PROBLEM REQUIREMENTS = Reproduce each line exactly. Skip none.

PROVIDED ENTRIES =
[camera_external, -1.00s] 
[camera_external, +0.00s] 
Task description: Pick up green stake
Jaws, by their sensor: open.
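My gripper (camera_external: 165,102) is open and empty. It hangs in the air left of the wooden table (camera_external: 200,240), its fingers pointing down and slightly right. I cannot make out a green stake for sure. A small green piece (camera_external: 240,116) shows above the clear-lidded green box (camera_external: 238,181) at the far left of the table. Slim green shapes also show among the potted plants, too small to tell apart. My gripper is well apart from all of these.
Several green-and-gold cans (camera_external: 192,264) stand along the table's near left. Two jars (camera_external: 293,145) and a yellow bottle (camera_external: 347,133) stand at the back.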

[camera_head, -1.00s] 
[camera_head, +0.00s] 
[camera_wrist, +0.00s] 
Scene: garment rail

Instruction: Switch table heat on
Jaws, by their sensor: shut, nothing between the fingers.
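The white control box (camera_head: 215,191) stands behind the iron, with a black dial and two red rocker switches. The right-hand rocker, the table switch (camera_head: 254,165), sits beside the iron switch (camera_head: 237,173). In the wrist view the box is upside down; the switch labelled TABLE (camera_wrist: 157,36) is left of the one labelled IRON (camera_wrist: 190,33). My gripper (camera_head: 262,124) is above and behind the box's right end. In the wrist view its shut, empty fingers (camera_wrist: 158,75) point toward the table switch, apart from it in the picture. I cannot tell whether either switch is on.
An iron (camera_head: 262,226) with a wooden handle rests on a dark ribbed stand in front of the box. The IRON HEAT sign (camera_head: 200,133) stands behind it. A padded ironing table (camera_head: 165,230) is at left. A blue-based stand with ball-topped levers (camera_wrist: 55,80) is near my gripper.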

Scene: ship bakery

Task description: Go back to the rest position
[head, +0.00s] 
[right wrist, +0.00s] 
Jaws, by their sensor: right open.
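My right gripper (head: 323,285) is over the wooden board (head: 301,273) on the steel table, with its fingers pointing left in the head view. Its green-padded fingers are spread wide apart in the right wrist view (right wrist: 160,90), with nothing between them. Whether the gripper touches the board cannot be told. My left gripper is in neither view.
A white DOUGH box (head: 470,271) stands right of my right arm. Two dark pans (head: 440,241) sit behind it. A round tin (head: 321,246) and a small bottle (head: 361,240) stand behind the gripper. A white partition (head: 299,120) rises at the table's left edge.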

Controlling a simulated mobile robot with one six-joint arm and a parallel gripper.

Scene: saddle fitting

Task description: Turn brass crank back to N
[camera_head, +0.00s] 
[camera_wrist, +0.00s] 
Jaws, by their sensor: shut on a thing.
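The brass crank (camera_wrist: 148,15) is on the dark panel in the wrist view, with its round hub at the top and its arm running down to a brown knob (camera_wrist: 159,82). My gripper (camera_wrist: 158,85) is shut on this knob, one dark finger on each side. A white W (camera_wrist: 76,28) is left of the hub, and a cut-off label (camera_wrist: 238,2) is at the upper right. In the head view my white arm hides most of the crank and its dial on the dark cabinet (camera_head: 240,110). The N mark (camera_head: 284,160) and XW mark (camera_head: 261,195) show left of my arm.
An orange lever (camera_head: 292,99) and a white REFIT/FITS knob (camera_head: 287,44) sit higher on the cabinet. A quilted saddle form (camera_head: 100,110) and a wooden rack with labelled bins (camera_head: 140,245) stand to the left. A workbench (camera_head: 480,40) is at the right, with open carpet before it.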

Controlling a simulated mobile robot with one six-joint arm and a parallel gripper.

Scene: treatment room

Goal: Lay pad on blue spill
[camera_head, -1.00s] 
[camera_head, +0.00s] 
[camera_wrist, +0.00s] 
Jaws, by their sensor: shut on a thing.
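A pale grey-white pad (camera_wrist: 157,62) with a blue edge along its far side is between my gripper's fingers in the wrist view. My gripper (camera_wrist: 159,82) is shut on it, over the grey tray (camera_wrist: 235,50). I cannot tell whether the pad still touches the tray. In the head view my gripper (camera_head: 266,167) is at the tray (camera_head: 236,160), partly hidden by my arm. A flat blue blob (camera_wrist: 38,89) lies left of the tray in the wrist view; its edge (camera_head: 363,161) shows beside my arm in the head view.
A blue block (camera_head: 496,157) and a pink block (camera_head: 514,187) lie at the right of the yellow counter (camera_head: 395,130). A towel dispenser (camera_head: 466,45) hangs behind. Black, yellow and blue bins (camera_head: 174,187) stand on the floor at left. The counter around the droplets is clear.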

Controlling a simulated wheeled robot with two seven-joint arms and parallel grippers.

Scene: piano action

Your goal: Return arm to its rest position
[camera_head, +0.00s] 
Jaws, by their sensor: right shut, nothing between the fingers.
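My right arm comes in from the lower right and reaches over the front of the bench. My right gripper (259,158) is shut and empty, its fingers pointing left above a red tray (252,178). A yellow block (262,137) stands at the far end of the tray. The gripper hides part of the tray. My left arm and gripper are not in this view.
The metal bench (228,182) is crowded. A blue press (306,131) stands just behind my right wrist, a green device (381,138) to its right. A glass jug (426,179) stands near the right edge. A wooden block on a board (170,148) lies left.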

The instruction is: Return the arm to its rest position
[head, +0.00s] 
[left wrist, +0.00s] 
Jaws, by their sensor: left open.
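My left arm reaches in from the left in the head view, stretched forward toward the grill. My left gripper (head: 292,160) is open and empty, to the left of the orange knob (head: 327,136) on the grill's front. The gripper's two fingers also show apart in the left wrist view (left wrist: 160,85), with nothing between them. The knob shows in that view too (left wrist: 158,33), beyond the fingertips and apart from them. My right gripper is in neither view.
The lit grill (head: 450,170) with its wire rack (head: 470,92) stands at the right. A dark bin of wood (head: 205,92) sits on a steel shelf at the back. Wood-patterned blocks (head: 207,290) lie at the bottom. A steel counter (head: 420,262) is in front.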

WRITTEN REPLY =
[camera_external, -1.00s] 
[camera_external, +0.00s] 
Task description: Pick up green stake
Jaws, by their sensor: open.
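My gripper (camera_external: 165,102) is open and empty. It hangs in the air left of the wooden table (camera_external: 200,240), its fingers pointing down and slightly right. I cannot make out a green stake for sure. A small green piece (camera_external: 240,116) shows above the clear-lidded green box (camera_external: 238,181) at the far left of the table. Slim green shapes also show among the potted plants, too small to tell apart. My gripper is well apart from all of these.
Several green-and-gold cans (camera_external: 192,264) stand along the table's near left. Two jars (camera_external: 293,145) and a yellow bottle (camera_external: 347,133) stand at the back.

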[camera_head, -1.00s] 
[camera_head, +0.00s] 
[camera_wrist, +0.00s] 
Scene: garment rail

Instruction: Switch table heat on
Jaws, by their sensor: shut, nothing between the fingers.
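The white control box (camera_head: 215,191) stands behind the iron, with a black dial and two red rocker switches. The right-hand rocker, the table switch (camera_head: 254,165), sits beside the iron switch (camera_head: 237,173). In the wrist view the box is upside down; the switch labelled TABLE (camera_wrist: 157,36) is left of the one labelled IRON (camera_wrist: 190,33). My gripper (camera_head: 262,124) is above and behind the box's right end. In the wrist view its shut, empty fingers (camera_wrist: 158,75) point toward the table switch, apart from it in the picture. I cannot tell whether either switch is on.
An iron (camera_head: 262,226) with a wooden handle rests on a dark ribbed stand in front of the box. The IRON HEAT sign (camera_head: 200,133) stands behind it. A padded ironing table (camera_head: 165,230) is at left. A blue-based stand with ball-topped levers (camera_wrist: 55,80) is near my gripper.

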Scene: ship bakery

Task description: Go back to the rest position
[head, +0.00s] 
[right wrist, +0.00s] 
Jaws, by their sensor: right open.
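My right gripper (head: 323,285) is over the wooden board (head: 301,273) on the steel table, with its fingers pointing left in the head view. Its green-padded fingers are spread wide apart in the right wrist view (right wrist: 160,90), with nothing between them. Whether the gripper touches the board cannot be told. My left gripper is in neither view.
A white DOUGH box (head: 470,271) stands right of my right arm. Two dark pans (head: 440,241) sit behind it. A round tin (head: 321,246) and a small bottle (head: 361,240) stand behind the gripper. A white partition (head: 299,120) rises at the table's left edge.

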Controlling a simulated mobile robot with one six-joint arm and a parallel gripper.

Scene: saddle fitting

Task description: Turn brass crank back to N
[camera_head, +0.00s] 
[camera_wrist, +0.00s] 
Jaws, by their sensor: shut on a thing.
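The brass crank (camera_wrist: 148,15) is on the dark panel in the wrist view, with its round hub at the top and its arm running down to a brown knob (camera_wrist: 159,82). My gripper (camera_wrist: 158,85) is shut on this knob, one dark finger on each side. A white W (camera_wrist: 76,28) is left of the hub, and a cut-off label (camera_wrist: 238,2) is at the upper right. In the head view my white arm hides most of the crank and its dial on the dark cabinet (camera_head: 240,110). The N mark (camera_head: 284,160) and XW mark (camera_head: 261,195) show left of my arm.
An orange lever (camera_head: 292,99) and a white REFIT/FITS knob (camera_head: 287,44) sit higher on the cabinet. A quilted saddle form (camera_head: 100,110) and a wooden rack with labelled bins (camera_head: 140,245) stand to the left. A workbench (camera_head: 480,40) is at the right, with open carpet before it.

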Controlling a simulated mobile robot with one six-joint arm and a parallel gripper.

Scene: treatment room

Goal: Lay pad on blue spill
[camera_head, -1.00s] 
[camera_head, +0.00s] 
[camera_wrist, +0.00s] 
Jaws, by their sensor: shut on a thing.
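A pale grey-white pad (camera_wrist: 157,62) with a blue edge along its far side is between my gripper's fingers in the wrist view. My gripper (camera_wrist: 159,82) is shut on it, over the grey tray (camera_wrist: 235,50). I cannot tell whether the pad still touches the tray. In the head view my gripper (camera_head: 266,167) is at the tray (camera_head: 236,160), partly hidden by my arm. A flat blue blob (camera_wrist: 38,89) lies left of the tray in the wrist view; its edge (camera_head: 363,161) shows beside my arm in the head view.
A blue block (camera_head: 496,157) and a pink block (camera_head: 514,187) lie at the right of the yellow counter (camera_head: 395,130). A towel dispenser (camera_head: 466,45) hangs behind. Black, yellow and blue bins (camera_head: 174,187) stand on the floor at left. The counter around the droplets is clear.

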Controlling a simulated wheeled robot with two seven-joint arms and parallel grippers.

Scene: piano action

Your goal: Return arm to its rest position
[camera_head, +0.00s] 
Jaws, by their sensor: right shut, nothing between the fingers.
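My right arm comes in from the lower right and reaches over the front of the bench. My right gripper (259,158) is shut and empty, its fingers pointing left above a red tray (252,178). A yellow block (262,137) stands at the far end of the tray. The gripper hides part of the tray. My left arm and gripper are not in this view.
The metal bench (228,182) is crowded. A blue press (306,131) stands just behind my right wrist, a green device (381,138) to its right. A glass jug (426,179) stands near the right edge. A wooden block on a board (170,148) lies left.

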The instruction is: Return the arm to its rest position
[head, +0.00s] 
[left wrist, +0.00s] 
Jaws, by their sensor: left open.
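My left arm reaches in from the left in the head view, stretched forward toward the grill. My left gripper (head: 292,160) is open and empty, to the left of the orange knob (head: 327,136) on the grill's front. The gripper's two fingers also show apart in the left wrist view (left wrist: 160,85), with nothing between them. The knob shows in that view too (left wrist: 158,33), beyond the fingertips and apart from them. My right gripper is in neither view.
The lit grill (head: 450,170) with its wire rack (head: 470,92) stands at the right. A dark bin of wood (head: 205,92) sits on a steel shelf at the back. Wood-patterned blocks (head: 207,290) lie at the bottom. A steel counter (head: 420,262) is in front.

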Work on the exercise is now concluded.